Work to be completed: Begin at the line that holds "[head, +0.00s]" and retype every line through the end of the material, both included. Leave out the pictures.
──────────────────────────────
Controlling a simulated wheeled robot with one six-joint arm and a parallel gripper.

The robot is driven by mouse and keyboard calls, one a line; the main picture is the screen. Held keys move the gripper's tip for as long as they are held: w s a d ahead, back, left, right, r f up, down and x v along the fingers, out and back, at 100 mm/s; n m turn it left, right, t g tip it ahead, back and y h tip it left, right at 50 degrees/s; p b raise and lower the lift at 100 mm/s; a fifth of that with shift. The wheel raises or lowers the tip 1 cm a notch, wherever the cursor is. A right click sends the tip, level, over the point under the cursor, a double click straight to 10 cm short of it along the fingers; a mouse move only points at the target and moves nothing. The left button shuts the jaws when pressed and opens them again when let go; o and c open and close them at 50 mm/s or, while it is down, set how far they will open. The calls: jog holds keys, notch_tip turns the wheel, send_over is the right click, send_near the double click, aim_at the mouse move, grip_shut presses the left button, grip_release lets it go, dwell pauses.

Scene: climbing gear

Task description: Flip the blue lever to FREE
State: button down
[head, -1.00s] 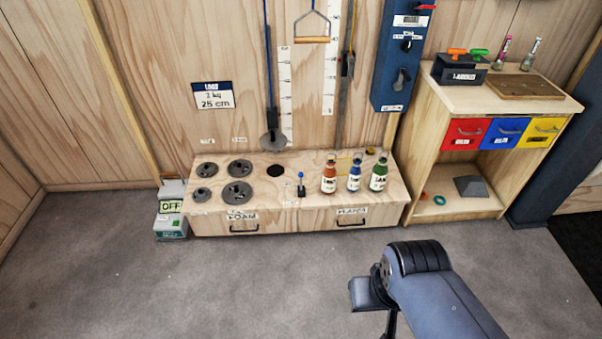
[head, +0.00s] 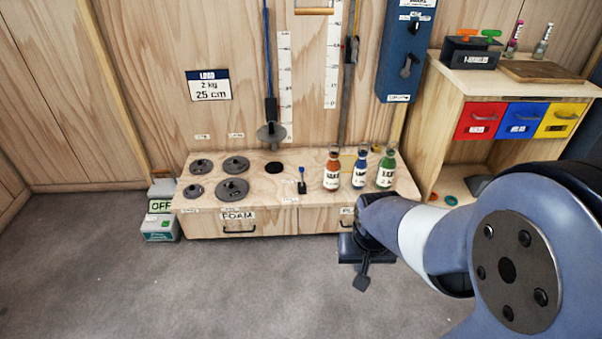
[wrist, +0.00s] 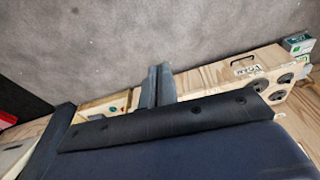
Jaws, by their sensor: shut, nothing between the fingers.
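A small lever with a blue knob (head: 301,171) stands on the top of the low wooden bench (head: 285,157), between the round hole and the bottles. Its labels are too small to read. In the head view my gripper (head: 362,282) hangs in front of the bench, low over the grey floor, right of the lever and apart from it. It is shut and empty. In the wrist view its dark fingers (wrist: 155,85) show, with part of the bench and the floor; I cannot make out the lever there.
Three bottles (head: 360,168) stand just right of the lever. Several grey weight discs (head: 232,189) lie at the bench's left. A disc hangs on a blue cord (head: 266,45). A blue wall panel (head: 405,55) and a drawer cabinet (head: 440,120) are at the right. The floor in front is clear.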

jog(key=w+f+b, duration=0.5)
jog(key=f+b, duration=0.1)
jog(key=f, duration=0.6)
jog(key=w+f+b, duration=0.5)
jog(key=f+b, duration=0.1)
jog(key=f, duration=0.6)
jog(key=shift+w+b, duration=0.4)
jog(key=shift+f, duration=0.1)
──────────────────────────────
Solution for this exercise:
[head, +0.00s] 
[wrist, +0.00s] 
Jaws, by their sensor: shut, nothing between the fingers.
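A small lever with a blue knob (head: 301,171) stands on the top of the low wooden bench (head: 285,157), between the round hole and the bottles. Its labels are too small to read. In the head view my gripper (head: 362,282) hangs in front of the bench, low over the grey floor, right of the lever and apart from it. It is shut and empty. In the wrist view its dark fingers (wrist: 155,85) show, with part of the bench and the floor; I cannot make out the lever there.
Three bottles (head: 360,168) stand just right of the lever. Several grey weight discs (head: 232,189) lie at the bench's left. A disc hangs on a blue cord (head: 266,45). A blue wall panel (head: 405,55) and a drawer cabinet (head: 440,120) are at the right. The floor in front is clear.

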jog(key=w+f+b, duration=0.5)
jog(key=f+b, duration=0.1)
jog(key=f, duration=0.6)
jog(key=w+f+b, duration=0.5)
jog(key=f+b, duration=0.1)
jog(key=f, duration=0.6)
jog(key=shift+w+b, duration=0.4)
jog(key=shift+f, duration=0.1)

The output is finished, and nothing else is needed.